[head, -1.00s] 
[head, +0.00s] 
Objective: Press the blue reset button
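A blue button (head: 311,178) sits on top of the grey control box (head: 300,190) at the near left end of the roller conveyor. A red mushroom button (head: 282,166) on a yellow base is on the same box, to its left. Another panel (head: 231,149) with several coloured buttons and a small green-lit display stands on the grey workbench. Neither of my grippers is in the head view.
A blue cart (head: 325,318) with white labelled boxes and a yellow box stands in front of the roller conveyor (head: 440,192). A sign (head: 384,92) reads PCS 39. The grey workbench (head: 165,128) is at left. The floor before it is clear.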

· · · · · · ·

→ TASK DESCRIPTION
The listing above should be transcribed in full, exactly as written.

→ CORRECT ANSWER
[head, -1.00s] 
[head, +0.00s] 
Objective: Press the blue reset button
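A blue button (head: 311,178) sits on top of the grey control box (head: 300,190) at the near left end of the roller conveyor. A red mushroom button (head: 282,166) on a yellow base is on the same box, to its left. Another panel (head: 231,149) with several coloured buttons and a small green-lit display stands on the grey workbench. Neither of my grippers is in the head view.
A blue cart (head: 325,318) with white labelled boxes and a yellow box stands in front of the roller conveyor (head: 440,192). A sign (head: 384,92) reads PCS 39. The grey workbench (head: 165,128) is at left. The floor before it is clear.

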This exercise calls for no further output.